Las ciudades no son inmutables. Ni la polis griega, ni la mismísima Roma tenían prefijado un destino universal, por mucho que la urbe de las Siete Colinas se conozca de forma merecida como la Ciudad Eterna. Málaga también tiene un pasado, y no era precisamente agraciado. En tiempos de esa suerte de Pachalicato de don Jaime de Mora y Aragón, los turistas esquivaban la Malagueta y Gibralfaro para apurar el tostadero de Torremolinos o las largas noches marbellíes. Pero agazapada al otro lado de las trincheras de la Expo, Málaga ha sufrido una transformación radical, con una oferta que desfonda a muchas capitales culturales. Primero fue la excusa picassiana, la cuna del hijo de las vanguardias bien merecía un Museo representativo de su obra.
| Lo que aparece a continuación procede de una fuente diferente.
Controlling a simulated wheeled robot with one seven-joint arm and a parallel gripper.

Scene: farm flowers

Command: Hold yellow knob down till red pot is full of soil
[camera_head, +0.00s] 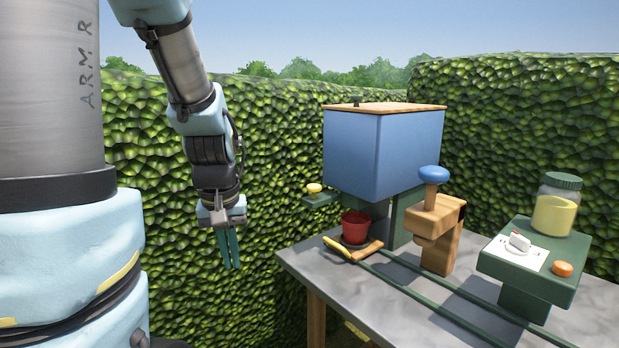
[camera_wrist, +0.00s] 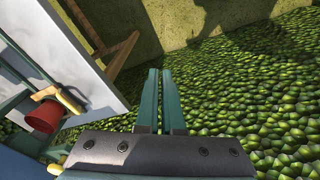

Pero luego fue el lúcido escenario de los espacios filiales, el poderoso atractivo de los Grandes Museos, incapaces de exhibir todos sus fondos pictóricos y que despliegan su músculo artístico ávidas de hospedar colecciones temporales y, si se tercia, también permanentes. Ahí está la espectacular sucursal del Louvre en Abu Dhabi. Málaga también se ha hecho fuerte con esa panoplia de catálogos cedidos. Es magnífica la colección de pintura española del XIX que se exhibe en el malagueño Thyssen-Bornemisza, como interesante es la pica del Pompidou en su puerto. Mas acérquense a la audaz vis atractiva del turista ruso, con esas colecciones del Museo del Hermitage, como la centrada en el realismo socialista, el arte al servicio de los Soviets y como exaltación de las Glorias de la Revolución.

Merece darse el regusto de la contemplación de esos lienzos, ahora que Putin se ha revalidado como el más listo de la clase, y que el pueblo ruso se refleja en sus constantes vitales, una coctelera con más ingredientes de orgullo y grandeza y apenas un sorbito de calibración democrática.

Stalin es el referente de esos juegos de poder, más aún cuando los vástagos de la KGB no muestran con el gas sarín la gracia de Gary Grant en Arsénico por compasión. Valga como referencia la exaltación de dos figuras de la revolución soviética, sospechosamente fallecidos cuando podían ensombrecer la omnipresencia del Padrecito. Primero destaco un retrato ecuestre de Konstantin Frunze, con unos arreboles y una fortaleza en el contrapicado que rememora el vigor velazqueño. Frunze murió extrañamente de septicemia en 1925, estando en la quiniela de los camaradables que podían suceder a Lenin.

Mucho más extensa es la devoción a Serguei Kirov, desde una escena de pesca que recuerda la carestía del pescado de Sorolla, a unos juegos florales que subliman la colectivización del deporte, querencia también practicada por el nacional socialismo para corroborar que los extremos se tocan. Kirov fue asesinado en 1934 por un miembro del Partido. Un regalo póstumo, para el caído y para el mundo, es el que presenta a Stalin junto al féretro de Kírov, con el omnipresente pigmento rojo de la revolución en todo el catafalco. El protagonista del cuadro no es el héroe caído, sino el líder que se acerca al ataúd a expresar sus condolencias y a disolver sus remordimientos, pues la larga mano del vencedor de Yalta pudo estar detrás de aquellos disparos.

Putin se hace fuerte para envidia de una izquierda rotunda y desgasificada. Javier Solana fue el secretario general de la OTAN, la organización que fue némesis del Pacto de Varsovia. Ha hablado sin ataduras en una Escuela que nunca quiso ser la de los Jóvenes Castores: No le gusta este PSOE. Putin hace artes marciales, pero que no se sientan tentados a reproducir otras prácticas.